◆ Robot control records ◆
## begin

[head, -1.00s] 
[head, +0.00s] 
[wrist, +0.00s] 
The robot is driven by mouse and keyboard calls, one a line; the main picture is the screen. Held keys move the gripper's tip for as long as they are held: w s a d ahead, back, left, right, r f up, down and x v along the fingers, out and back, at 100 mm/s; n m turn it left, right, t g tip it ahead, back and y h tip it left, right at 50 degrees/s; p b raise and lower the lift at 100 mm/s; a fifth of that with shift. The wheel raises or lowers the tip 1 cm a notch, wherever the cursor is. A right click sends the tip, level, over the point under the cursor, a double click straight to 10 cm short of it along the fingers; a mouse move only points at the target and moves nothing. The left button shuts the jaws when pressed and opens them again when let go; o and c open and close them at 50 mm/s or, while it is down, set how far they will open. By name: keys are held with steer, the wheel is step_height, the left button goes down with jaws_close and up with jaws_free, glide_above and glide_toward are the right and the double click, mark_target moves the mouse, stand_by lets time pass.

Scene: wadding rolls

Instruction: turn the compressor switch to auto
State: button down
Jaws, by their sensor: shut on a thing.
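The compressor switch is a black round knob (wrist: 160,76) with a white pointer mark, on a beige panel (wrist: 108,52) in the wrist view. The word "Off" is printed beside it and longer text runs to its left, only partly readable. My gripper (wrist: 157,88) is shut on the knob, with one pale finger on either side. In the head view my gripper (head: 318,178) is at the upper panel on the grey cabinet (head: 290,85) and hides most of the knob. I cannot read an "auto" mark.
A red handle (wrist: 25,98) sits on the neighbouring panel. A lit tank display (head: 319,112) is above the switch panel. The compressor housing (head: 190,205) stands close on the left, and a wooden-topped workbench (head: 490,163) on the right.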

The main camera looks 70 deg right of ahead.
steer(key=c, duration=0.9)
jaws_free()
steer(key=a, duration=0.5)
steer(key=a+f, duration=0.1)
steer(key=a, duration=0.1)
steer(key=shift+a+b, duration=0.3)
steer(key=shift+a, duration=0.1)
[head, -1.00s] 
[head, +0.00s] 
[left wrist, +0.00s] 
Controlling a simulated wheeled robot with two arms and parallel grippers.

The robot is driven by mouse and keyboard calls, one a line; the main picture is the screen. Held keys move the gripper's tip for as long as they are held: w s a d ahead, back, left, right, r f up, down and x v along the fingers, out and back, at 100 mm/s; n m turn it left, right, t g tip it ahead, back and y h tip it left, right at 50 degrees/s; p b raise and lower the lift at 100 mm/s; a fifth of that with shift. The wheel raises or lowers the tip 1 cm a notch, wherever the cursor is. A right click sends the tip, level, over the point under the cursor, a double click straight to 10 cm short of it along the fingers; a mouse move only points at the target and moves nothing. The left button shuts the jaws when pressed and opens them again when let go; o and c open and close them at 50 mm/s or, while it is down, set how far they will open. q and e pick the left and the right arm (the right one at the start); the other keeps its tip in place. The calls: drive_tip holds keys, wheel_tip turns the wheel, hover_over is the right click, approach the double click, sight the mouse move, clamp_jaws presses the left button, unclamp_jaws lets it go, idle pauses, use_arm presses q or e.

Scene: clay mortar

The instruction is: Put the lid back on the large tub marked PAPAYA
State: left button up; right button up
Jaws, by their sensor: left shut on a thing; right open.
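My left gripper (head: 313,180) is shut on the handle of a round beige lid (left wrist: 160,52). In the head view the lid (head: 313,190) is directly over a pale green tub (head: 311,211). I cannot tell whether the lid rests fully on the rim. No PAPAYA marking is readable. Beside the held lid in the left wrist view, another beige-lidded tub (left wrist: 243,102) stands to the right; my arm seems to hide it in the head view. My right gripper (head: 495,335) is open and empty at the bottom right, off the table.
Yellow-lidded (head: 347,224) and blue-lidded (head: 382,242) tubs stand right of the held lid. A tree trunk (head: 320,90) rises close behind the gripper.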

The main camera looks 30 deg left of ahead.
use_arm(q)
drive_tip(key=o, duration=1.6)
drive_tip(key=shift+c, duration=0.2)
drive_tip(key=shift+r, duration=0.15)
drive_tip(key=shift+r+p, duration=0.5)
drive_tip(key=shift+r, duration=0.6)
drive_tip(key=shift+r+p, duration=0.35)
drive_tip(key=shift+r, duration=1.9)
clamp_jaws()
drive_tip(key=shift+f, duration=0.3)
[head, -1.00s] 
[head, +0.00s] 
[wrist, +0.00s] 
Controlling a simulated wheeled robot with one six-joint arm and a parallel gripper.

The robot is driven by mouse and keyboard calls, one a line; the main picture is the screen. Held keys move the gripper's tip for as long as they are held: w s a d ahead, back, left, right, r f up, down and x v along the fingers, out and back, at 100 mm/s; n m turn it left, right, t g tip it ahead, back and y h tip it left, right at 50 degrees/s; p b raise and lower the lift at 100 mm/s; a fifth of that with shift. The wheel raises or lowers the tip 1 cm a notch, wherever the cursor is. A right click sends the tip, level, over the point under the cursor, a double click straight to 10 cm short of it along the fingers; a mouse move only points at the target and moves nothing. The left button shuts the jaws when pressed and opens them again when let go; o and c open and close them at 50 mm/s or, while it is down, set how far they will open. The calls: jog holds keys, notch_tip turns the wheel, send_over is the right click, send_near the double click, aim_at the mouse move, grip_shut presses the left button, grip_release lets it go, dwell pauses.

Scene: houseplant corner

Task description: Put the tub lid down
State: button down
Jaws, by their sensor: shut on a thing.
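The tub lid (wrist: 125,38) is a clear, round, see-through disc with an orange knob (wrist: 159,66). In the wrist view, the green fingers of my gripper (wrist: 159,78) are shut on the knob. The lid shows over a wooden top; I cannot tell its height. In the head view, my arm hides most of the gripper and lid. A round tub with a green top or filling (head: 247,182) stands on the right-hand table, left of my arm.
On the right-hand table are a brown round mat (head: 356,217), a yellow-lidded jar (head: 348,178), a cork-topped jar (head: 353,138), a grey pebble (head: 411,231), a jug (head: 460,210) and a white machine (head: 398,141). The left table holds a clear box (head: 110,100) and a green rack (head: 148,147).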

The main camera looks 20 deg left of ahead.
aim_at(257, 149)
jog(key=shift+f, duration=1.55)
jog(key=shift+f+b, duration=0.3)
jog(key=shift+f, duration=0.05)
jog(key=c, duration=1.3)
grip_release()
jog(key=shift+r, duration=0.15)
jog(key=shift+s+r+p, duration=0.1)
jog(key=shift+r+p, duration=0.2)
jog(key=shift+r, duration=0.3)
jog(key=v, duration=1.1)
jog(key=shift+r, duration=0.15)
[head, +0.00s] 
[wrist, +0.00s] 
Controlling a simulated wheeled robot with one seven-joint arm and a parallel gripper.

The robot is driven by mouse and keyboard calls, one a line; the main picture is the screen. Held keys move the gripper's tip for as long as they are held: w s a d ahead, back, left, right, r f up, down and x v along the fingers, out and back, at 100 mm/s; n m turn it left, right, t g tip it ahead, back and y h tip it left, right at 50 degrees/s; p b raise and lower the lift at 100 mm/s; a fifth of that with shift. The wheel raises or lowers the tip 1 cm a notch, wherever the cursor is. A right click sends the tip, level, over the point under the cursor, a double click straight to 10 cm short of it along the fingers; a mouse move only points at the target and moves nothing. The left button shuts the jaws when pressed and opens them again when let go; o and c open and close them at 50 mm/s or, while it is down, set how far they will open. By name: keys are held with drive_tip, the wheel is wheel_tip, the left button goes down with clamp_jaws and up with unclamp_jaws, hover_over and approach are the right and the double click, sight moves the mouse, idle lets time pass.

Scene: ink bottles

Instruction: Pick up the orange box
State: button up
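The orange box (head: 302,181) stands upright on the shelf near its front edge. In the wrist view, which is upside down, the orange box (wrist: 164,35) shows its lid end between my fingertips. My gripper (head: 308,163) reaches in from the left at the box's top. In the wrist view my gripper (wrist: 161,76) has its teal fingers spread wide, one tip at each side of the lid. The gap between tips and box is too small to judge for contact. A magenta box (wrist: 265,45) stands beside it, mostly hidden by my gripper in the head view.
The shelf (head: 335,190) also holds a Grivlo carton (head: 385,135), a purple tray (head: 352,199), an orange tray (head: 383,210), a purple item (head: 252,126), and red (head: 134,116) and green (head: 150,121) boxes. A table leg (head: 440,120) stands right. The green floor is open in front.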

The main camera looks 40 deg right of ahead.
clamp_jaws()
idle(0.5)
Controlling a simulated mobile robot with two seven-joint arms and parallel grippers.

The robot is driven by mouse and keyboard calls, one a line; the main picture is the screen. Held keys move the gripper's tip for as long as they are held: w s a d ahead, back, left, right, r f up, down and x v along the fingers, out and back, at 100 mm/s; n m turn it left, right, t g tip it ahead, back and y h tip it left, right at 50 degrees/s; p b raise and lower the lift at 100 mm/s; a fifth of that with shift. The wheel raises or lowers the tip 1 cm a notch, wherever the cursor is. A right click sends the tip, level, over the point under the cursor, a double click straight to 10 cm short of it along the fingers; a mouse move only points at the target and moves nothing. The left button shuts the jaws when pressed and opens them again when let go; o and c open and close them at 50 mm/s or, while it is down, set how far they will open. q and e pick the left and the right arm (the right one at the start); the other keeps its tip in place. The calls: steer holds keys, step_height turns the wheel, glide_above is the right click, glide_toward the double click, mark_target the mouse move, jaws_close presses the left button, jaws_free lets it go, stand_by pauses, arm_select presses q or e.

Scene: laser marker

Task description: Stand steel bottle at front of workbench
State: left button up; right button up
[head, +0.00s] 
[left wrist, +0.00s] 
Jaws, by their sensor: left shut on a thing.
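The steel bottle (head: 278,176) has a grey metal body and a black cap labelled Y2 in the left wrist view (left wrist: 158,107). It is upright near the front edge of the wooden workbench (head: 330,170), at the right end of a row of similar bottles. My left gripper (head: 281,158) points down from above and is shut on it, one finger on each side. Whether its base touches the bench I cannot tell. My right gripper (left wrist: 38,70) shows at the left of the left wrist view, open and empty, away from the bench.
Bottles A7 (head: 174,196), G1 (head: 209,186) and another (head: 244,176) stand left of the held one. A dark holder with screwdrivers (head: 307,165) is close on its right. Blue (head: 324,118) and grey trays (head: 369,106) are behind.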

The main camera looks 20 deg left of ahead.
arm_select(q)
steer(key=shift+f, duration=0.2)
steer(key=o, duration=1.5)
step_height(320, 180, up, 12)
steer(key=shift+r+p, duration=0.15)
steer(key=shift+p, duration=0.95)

## end

◆ Problem to solve ◆
Find the lines above that contain the word "Task" and collect them.

◆ Finished answer ◆
Task description: Put the tub lid down
Task description: Stand steel bottle at front of workbench

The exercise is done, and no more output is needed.